5. Driving value in greater alignment 

From an agency perspective, here are things to do before engaging with a client to help support their media, marketing strategy and campaigns. Take a deeper look at their sales and marketing alignment. 

In essence, effective alignment is all about continued communication and collaboration. It’s about bringing all of your sales and marketing talent and resources together, in one place. Then create a playbook. This means sales and marketing can work together, driving demand, closing business, looking at the full customer lifecycle, and tackling retention, renewal, cross-sell and upsell – all as one robust ecosystem. 
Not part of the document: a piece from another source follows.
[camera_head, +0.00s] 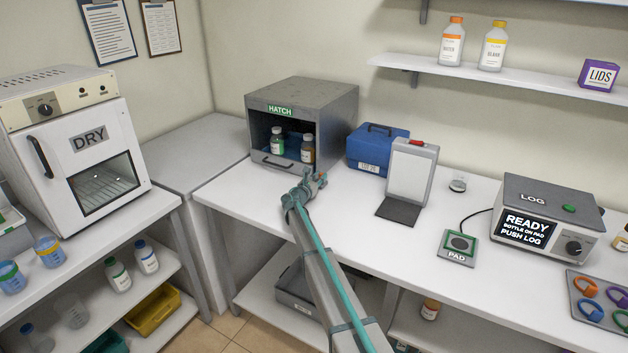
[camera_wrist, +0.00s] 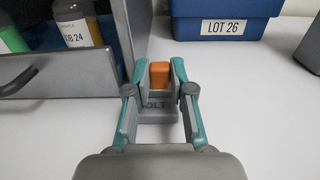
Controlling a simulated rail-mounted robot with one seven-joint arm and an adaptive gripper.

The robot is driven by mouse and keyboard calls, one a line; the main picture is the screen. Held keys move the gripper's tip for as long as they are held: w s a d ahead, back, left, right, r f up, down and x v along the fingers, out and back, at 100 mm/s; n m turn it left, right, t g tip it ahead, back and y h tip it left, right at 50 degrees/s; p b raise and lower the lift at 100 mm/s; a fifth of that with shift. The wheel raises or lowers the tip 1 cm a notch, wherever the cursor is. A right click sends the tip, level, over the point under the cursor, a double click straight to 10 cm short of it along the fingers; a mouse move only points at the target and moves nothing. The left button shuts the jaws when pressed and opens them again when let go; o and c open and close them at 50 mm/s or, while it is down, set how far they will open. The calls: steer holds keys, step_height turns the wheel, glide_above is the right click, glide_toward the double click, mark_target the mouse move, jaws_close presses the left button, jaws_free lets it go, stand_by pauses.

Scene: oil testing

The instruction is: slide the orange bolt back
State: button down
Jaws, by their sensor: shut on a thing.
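The orange bolt (camera_wrist: 160,74) stands on a grey base marked with letters ending in "OLT", partly hidden by my gripper. It is beside the right side of the grey hatch box (camera_head: 329,108). My gripper (camera_wrist: 158,78) has its two fingers on either side of the orange bolt, shut on it. In the head view my gripper (camera_head: 310,186) is at the hatch box's front right corner, and a small bit of orange shows at its tip. The hatch's front flap (camera_wrist: 60,75) appears lowered, and bottles stand inside the box.
A green-capped bottle (camera_head: 278,141) and a brown bottle (camera_head: 308,149) stand in the hatch. A blue case (camera_head: 376,148) marked LOT 26 is behind and right of my gripper. A white panel stand (camera_head: 412,170) is farther right. The white bench is clear in front.

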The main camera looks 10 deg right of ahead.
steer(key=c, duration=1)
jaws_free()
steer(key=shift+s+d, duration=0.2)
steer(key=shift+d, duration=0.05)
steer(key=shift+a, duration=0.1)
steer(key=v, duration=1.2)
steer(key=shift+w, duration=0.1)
At Property Republic, we recommend conducting a  workshop to help your sales and marketing teams get on the same page. During this workshop, the project team and other influencers can put forward their ideas in a safe environment. Ideally, this workshop is facilitated by an external party (like us!), who has some knowledge of your industry. A workshop agenda example: 

  • Determine the project mission 

  • Agree the strategic objectives 

  • Brainstorm the critical success factors 

  • Evaluate the critical success factors to determine the actions required to achieve success 

  • Determine who will be responsible 

  • Identify how you will monitor and measure each success factor 

Use group brainstorming techniques to keep the session invigorating and attention focused. You’ll leave with a clear understanding of the project’s destiny that will assist with marketing planning and budgeting. 

By making sure your sales and marketing departments are on the same page, you’ll be able to maximise your content strategy and ensure that the full customer lifecycle remains seamless.